The Taming of the Shrew (Induction)
For a while now, it’s been a vague ambition of mine to catalogue, mind map, or in some other way classify Shakespeare’s comedy, both in the comedic plays and elsewhere. In doing so I AM mindful (for those who know their SF) of the Asimov short, ‘Jokester’ (1956), where finally getting an answer as to why humans laugh results in humour dying forever …
Still, I’m always and increasingly drawing intertextual links between and beyond Shakespeare’s plays, and this is what strikes me about what Arden calls the ‘Induction’ – the Christopher Sly frame. It’s a cousin, maybe an ancestor, of the Rabelaisean idea of ‘Carnival’ that appears later on in:
- the gulling of Malvolio (Some are born great, etc) in Twelfth Night; and
- the transformation and worship of Bottom in the Dream;
Hey, it’s supposed to be fun, so why do I find these episodes distasteful? Why, by extension, do I dislike Hal’s ‘joke’ with the gloves, played on his countryman, Fluellen? To a lesser extent, his teasing of Francis? Is there something distasteful about the Duke’s treatment of Angelo in Measure for Measure? Why DON’T I hate the deceits by Richard III (to almost everyone); or the provocation of Glendower by Hotspur?
The simple answer relates to class, and it perhaps betrays my political leanings. After all, as I recently posted, you don’t read Shakespeare – Shakespeare reads you. There seems inherent cruelty in these episodes to do with the temporary promotion (and carnivalesque subversions of the usual hierarchical structures are always temporary) of lower class characters. Maybe it IS me, but there seems something a little spiteful in raising the hopes of some unsuspecting dolt only to inevitably dash them.

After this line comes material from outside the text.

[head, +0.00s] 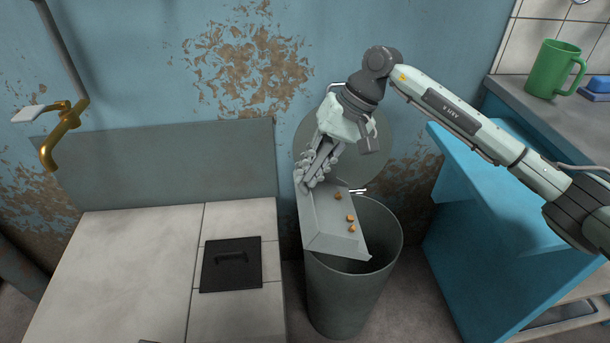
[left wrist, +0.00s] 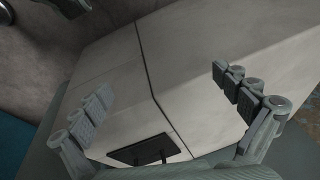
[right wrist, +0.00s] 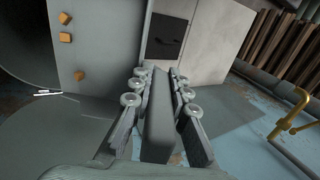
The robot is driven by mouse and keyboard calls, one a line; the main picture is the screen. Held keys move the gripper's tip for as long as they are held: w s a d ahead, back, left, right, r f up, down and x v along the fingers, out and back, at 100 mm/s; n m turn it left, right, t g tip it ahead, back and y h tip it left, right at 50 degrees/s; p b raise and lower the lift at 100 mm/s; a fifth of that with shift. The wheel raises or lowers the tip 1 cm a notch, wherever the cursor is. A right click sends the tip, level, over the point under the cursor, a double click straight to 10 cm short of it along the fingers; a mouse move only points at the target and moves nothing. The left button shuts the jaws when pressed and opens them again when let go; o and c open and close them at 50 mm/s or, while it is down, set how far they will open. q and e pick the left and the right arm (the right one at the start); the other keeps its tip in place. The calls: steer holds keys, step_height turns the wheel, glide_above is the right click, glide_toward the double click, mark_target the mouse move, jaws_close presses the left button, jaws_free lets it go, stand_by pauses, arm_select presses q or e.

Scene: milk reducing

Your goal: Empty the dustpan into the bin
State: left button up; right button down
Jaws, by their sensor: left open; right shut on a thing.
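The grey dustpan (head: 325,222) is tilted over the mouth of the grey bin (head: 350,290) in the head view. Several small orange-brown crumbs (head: 350,218) lie on its pan. My right gripper (head: 312,178) is shut on the dustpan's handle, which also shows between the fingers in the right wrist view (right wrist: 158,115). The dustpan (right wrist: 90,50) with crumbs (right wrist: 66,38) is at the upper left there. The round bin lid stands up against the wall behind. My left gripper (left wrist: 165,105) is open and empty above a pale tiled surface; it is not in the head view.
A pale tiled block (head: 120,260) with a black hatch (head: 231,265) stands left of the bin. A blue cabinet (head: 490,220) stands close on the right, with a green mug (head: 553,69) on the counter above. A brass tap (head: 62,135) is at the far left.

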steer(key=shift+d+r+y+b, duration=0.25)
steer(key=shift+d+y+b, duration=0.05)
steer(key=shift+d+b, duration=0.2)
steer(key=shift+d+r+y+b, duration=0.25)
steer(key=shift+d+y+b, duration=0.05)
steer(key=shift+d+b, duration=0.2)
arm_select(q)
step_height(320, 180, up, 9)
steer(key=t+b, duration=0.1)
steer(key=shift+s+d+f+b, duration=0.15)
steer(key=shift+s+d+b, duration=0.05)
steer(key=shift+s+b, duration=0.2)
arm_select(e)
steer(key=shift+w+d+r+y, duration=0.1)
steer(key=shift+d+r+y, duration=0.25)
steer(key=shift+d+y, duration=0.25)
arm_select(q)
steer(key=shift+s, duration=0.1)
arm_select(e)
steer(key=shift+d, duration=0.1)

Sure, Malvolio is an officious killjoy, Bottom more engaging but still likely to wear after a while in his company. Do either deserve that terrible – because temporary – glimpse of what it’s like to be someone, to be in charge? What happens to them afterwards? We see, of course, the effect on Malvolio, and surely I’m not the only person to sense that the joke has turned sour? Is there anything more pathetic than a person who’s had a glimpse of what it’s like to be wanted, only to be discarded? Now I’m thinking King Lear, or indeed Richard III again, as the winter of his family’s discontent turns to glorious summer …
Back to Christopher Sly. He’s clearly not an attractive character, but is he any worse than the Lord? A man who wantonly declares:
‘I will practise on this drunken man’ (Ind.i.35)
and shanghais his servants into completing the ‘jest’ I feel most for Bartholomew, his page – a man who has to pretend to be Lord Sly’s wife and fend off his priapic advances. The situation is funny, as long as you’re not poor Bartholomew! And, what will happen when the joke is over, when Sly is peremptorily disabused of his fantastic good fortune?
Writing this, I feel almost as puritanical as Malvolio. It’s not as if I don’t enjoy ‘cakes and ale’ – quite the contrary. These are simply interesting occasions when there seems a saccharine bitterness left on the tongue after the laughter dies away … comedy that is, to me, in slightly bad taste …
[SIDE NOTE: regular readers will realise I owe them two commentaries from the end of HVI part III. The reading continues apace, as this post might suggest, whilst the writing falls behind. They WILL follow. Bear with me.]